- [Written task] Each line below should be reproduced without any alteration.

↓

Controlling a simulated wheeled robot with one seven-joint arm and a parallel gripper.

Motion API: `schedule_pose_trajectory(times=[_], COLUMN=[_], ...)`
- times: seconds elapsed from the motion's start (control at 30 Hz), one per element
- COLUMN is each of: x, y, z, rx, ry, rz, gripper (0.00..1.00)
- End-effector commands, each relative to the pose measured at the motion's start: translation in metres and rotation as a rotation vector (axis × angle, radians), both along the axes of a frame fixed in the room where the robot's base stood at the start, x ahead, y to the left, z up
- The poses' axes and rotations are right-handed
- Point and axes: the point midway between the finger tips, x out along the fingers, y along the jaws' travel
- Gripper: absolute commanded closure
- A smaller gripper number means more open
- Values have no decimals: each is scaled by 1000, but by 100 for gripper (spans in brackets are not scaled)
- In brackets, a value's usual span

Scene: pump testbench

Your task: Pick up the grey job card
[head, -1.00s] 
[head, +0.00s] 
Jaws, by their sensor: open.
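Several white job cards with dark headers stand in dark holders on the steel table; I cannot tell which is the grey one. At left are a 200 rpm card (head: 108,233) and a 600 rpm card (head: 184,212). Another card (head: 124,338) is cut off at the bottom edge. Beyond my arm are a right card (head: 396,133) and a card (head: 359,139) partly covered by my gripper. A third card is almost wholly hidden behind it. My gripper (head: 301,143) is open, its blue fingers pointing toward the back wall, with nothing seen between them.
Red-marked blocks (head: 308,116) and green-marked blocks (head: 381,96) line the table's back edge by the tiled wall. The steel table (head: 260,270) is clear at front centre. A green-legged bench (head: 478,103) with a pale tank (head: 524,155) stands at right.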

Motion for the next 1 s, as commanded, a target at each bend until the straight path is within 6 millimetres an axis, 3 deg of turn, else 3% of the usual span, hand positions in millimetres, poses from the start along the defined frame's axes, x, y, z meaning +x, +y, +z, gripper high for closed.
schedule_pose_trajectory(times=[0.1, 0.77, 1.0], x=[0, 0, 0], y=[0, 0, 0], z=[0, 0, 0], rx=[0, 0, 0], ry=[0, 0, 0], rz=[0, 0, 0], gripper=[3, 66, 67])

↑

- [Solution below]
Controlling a simulated wheeled robot with one seven-joint arm and a parallel gripper.

Motion API: `schedule_pose_trajectory(times=[_], COLUMN=[_], ...)`
- times: seconds elapsed from the motion's start (control at 30 Hz), one per element
- COLUMN is each of: x, y, z, rx, ry, rz, gripper (0.00..1.00)
- End-effector commands, each relative to the pose measured at the motion's start: translation in metres and rotation as a rotation vector (axis × angle, radians), both along the axes of a frame fixed in the room where the robot's base stood at the start, x ahead, y to the left, z up
- The poses' axes and rotations are right-handed
- Point and axes: the point midway between the finger tips, x out along the fingers, y along the jaws' travel
- Gripper: absolute commanded closure
- A smaller gripper number means more open
- Values have no decimals: each is scaled by 1000, but by 100 for gripper (spans in brackets are not scaled)
- In brackets, a value's usual span

Scene: pump testbench

Your task: Pick up the grey job card
[head, -1.00s] 
[head, +0.00s] 
Jaws, by their sensor: open.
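Several white job cards with dark headers stand in dark holders on the steel table; I cannot tell which is the grey one. At left are a 200 rpm card (head: 108,233) and a 600 rpm card (head: 184,212). Another card (head: 124,338) is cut off at the bottom edge. Beyond my arm are a right card (head: 396,133) and a card (head: 359,139) partly covered by my gripper. A third card is almost wholly hidden behind it. My gripper (head: 301,143) is open, its blue fingers pointing toward the back wall, with nothing seen between them.
Red-marked blocks (head: 308,116) and green-marked blocks (head: 381,96) line the table's back edge by the tiled wall. The steel table (head: 260,270) is clear at front centre. A green-legged bench (head: 478,103) with a pale tank (head: 524,155) stands at right.

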Motion for the next 1 s, as commanded, a target at each bend until the straight path is within 6 millimetres an axis, 3 deg of turn, else 3% of the usual span, hand positions in millimetres, poses from the start along the defined frame's axes, x, y, z meaning +x, +y, +z, gripper high for closed.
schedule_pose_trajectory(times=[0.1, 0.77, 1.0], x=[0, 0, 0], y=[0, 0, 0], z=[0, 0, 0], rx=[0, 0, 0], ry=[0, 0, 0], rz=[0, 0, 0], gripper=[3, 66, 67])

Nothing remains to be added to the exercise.